Where Martin’s “The Superman Case, and Best Outcomes for Writers in Comics” falls apart is where he calls reversion rights — the legal mumbo jumbo that Superman’s heirs have used to regain some control over the Superman franchise — “idiotic.”
“Apart from public-domain laws, I personally see little difference between a copyright and a piece of tangible property such as a car or a house,” says Martin. He goes on to compare the situation to buying a Camaro and having General Motors want it back after a few years.
Note: “Apart from public-domain laws,” says Martin.
That’s like saying, “Apart from the blueness of the sky, I see no reason not to say that the sky is orange.” You can’t argue with that, but you also can’t let somebody get away with saying it, either. (Well, actually, I can argue a little bit: there are no public domain laws. There is only the public domain, and there are copyright laws.)
To have a conversation about copyright — and copyright reversion — and leave the public domain out of it is not playing fair ball. The public domain can’t be brushed aside. Copyright, like patent law, was intended originally to give creators a limited-time monopoly on the use of their creations, but not, at all, eternal ownership of those creations. Here’s what the Constitution says (emphasis added by me): “The Congress shall have Power … To promote the Progress of Science and useful Arts, by securing for limited Times to Authors and Inventors the exclusive Right to their respective Writings and Discoveries.”

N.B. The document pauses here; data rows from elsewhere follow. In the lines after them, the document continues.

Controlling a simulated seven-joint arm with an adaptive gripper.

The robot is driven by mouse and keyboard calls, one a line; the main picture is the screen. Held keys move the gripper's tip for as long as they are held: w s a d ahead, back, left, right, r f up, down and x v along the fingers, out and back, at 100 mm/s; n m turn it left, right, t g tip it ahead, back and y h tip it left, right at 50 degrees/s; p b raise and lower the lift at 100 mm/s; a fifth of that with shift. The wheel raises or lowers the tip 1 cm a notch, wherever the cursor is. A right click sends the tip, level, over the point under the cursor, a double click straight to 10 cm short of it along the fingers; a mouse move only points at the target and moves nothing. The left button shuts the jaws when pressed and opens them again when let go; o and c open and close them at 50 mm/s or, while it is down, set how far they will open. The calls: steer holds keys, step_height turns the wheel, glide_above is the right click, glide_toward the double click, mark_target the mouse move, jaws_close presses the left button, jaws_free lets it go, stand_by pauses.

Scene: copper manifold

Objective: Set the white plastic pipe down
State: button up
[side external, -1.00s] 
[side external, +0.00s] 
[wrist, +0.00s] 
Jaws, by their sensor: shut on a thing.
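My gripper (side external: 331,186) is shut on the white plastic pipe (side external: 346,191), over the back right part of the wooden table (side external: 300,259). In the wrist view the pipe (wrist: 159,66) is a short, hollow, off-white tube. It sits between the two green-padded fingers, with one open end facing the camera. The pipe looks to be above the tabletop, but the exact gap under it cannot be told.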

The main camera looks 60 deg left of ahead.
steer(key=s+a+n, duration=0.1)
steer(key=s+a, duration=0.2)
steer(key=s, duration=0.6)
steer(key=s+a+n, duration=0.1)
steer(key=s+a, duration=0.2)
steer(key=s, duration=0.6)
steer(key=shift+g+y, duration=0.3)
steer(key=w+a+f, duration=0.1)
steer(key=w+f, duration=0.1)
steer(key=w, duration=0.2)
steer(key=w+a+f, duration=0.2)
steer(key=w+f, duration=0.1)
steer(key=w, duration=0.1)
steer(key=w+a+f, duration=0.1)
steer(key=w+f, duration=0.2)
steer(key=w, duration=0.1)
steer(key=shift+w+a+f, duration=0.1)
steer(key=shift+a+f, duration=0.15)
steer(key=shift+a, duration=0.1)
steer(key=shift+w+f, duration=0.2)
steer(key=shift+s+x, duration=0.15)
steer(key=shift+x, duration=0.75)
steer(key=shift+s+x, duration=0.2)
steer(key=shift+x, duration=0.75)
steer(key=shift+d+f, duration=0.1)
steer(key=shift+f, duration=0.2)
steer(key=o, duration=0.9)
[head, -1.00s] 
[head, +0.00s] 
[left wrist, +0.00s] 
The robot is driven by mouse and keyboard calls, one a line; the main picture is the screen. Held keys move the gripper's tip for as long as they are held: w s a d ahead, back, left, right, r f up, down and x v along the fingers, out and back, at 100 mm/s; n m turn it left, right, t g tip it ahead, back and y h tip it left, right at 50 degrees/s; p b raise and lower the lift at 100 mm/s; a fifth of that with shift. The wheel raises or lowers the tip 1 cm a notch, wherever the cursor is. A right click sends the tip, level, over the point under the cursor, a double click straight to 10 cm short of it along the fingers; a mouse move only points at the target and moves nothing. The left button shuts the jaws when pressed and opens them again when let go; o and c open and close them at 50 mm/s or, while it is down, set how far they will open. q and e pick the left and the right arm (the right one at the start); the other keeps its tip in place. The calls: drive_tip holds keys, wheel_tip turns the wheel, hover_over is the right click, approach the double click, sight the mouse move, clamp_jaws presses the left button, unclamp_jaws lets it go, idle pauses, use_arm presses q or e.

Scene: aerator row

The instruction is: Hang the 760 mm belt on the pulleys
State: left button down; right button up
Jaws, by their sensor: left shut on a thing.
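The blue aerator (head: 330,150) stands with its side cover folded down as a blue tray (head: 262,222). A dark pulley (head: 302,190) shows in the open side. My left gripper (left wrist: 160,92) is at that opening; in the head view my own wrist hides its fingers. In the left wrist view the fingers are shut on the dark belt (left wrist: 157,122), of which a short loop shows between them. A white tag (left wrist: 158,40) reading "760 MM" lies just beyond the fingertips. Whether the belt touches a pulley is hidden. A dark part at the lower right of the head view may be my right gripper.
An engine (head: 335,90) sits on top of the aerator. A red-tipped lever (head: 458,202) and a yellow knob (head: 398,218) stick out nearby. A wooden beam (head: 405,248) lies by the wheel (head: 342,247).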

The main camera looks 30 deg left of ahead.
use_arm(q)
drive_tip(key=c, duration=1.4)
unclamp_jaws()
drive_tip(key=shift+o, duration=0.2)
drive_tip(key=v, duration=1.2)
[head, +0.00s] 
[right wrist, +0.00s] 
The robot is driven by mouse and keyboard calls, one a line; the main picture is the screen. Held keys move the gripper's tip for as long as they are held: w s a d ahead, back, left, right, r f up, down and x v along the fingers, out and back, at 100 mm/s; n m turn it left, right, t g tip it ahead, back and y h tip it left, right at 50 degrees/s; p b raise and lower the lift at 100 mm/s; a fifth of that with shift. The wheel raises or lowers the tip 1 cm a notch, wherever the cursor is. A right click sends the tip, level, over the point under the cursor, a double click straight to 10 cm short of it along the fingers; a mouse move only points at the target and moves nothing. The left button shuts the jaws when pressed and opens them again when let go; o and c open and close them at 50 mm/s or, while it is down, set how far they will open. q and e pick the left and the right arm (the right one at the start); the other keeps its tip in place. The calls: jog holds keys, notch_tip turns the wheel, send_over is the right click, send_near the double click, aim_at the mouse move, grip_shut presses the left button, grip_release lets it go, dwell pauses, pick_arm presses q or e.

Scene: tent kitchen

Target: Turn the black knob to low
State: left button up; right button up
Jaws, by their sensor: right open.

In other words: the public domain is the natural state for all ideas and their expression. Copyright is a temporary reward for the people who created those ideas and expressions, instituted by Constitutional fiat, and changeable at will by Congress, but always — by design and conception — temporary. Once the creators (or the people the creators assigned their rights to, like DC Comics) have had a chance to exploit a property as long as legally permissible thanks to this convenient and useful legal construct, the material goes back to the culture itself, where it would have been all along except for this legal construct, owned by everybody, along with the works of Shakespeare, Homer, and Da Vinci.
The fact that items of intellectual property like Superman (or, more specifically, the stories Siegel and Shuster created featuring him — you can’t copyright ideas, only expressions of ideas) are supposed fall into the public domain after a certain period of time is the crux of the matter, the dog that wags the tail, not the other way around.
When Congress, at the request of Disney and other megacorporations, extended the period of time that it would take for an item to fall into public domain — not once but several times, and not in small increments but by decades — it was very aware of the fact that it was retroactively changing the value propositions of the past deals that creators like Siegel and Shuster had made, too. If I think I’m selling you something that is going to last you 25 years (or whatever the term was), and can’t possibly do you any good after that 25 years is up, I might sell it to you for a fairly low price. If I had known you were going to be able to legally exploit it for an extra 50 or 75 years, or even 100 (Superman will be 100 before most of us reach retirement age) I would probably have asked for more money, because something that lasts 25 years is fundamentally less valuable than something that lasts 100.
While it’s true that a Camaro has an expected lifespan, which its owner can expand or shrink based on how he treats the car, the term of copyright is a legal construct and will be precisely what the law says it is, no matter what. If copyright law had stayed the same, no amount of spit and polish and oil changes would have kept the copyright to Action Comics # 1 in DC’s exclusive hands for as long as it stayed there. It’s not a car. It’s just not. It was, literally, an Act of Congress that extended the lifespan of this property, not anything DC had done.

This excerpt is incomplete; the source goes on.